PROVIDED MATERIAL:
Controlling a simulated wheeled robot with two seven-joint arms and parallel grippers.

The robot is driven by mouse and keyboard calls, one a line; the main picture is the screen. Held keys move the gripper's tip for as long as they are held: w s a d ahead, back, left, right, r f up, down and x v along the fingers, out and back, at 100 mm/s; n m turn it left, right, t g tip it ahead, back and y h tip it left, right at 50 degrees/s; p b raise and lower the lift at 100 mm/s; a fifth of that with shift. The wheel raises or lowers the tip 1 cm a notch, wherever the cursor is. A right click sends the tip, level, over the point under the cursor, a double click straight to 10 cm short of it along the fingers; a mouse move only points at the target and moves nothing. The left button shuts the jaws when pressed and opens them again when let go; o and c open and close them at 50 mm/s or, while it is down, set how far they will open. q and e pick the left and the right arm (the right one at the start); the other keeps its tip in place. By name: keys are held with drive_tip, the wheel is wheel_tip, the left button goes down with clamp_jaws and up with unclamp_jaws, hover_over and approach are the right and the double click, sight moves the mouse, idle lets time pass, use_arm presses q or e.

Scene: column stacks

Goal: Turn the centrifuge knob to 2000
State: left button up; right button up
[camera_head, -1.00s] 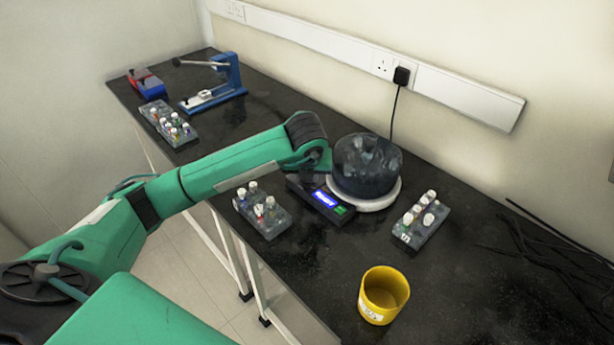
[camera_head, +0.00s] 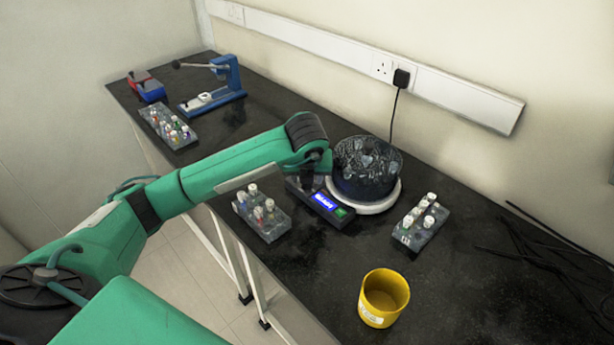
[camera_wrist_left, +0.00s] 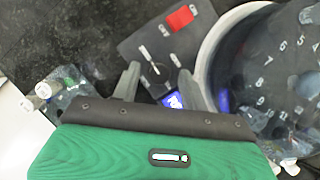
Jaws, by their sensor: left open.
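The centrifuge (camera_head: 367,170) is a dark, see-through drum on a white round base. Its control box carries a lit blue display (camera_head: 325,200) and a green patch. In the left wrist view the control panel (camera_wrist_left: 138,42) has a red switch and small white marks. The dark knob (camera_wrist_left: 155,72) with a white pointer line sits between the spread fingers of my left gripper (camera_wrist_left: 160,84). Whether the fingers touch it cannot be told. The display (camera_wrist_left: 174,101) shows partly beside the right finger, its digits unreadable. In the head view my wrist hides the knob. My right gripper is out of view.
Tube racks stand left (camera_head: 262,213) and right (camera_head: 421,222) of the centrifuge. A yellow cup (camera_head: 384,298) stands near the front edge. Black cables (camera_head: 560,250) lie at right. Another rack (camera_head: 168,125) and a blue device (camera_head: 222,82) stand at the far left.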

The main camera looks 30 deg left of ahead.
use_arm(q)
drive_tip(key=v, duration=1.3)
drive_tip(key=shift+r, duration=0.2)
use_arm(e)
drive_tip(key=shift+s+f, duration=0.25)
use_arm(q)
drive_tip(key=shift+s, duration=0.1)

EXERCISE OBJECTIVE: Using the material above, copy every line in which the string "button" occurs.

CORRECT ANSWER:
The robot is driven by mouse and keyboard calls, one a line; the main picture is the screen. Held keys move the gripper's tip for as long as they are held: w s a d ahead, back, left, right, r f up, down and x v along the fingers, out and back, at 100 mm/s; n m turn it left, right, t g tip it ahead, back and y h tip it left, right at 50 degrees/s; p b raise and lower the lift at 100 mm/s; a fifth of that with shift. The wheel raises or lowers the tip 1 cm a notch, wherever the cursor is. A right click sends the tip, level, over the point under the cursor, a double click straight to 10 cm short of it along the fingers; a mouse move only points at the target and moves nothing. The left button shuts the jaws when pressed and opens them again when let go; o and c open and close them at 50 mm/s or, while it is down, set how far they will open. q and e pick the left and the right arm (the right one at the start); the other keeps its tip in place. By name: keys are held with drive_tip, the wheel is wheel_tip, the left button goes down with clamp_jaws and up with unclamp_jaws, hover_over and approach are the right and the double click, sight moves the mouse, idle lets time pass, use_arm presses q or e.
State: left button up; right button up

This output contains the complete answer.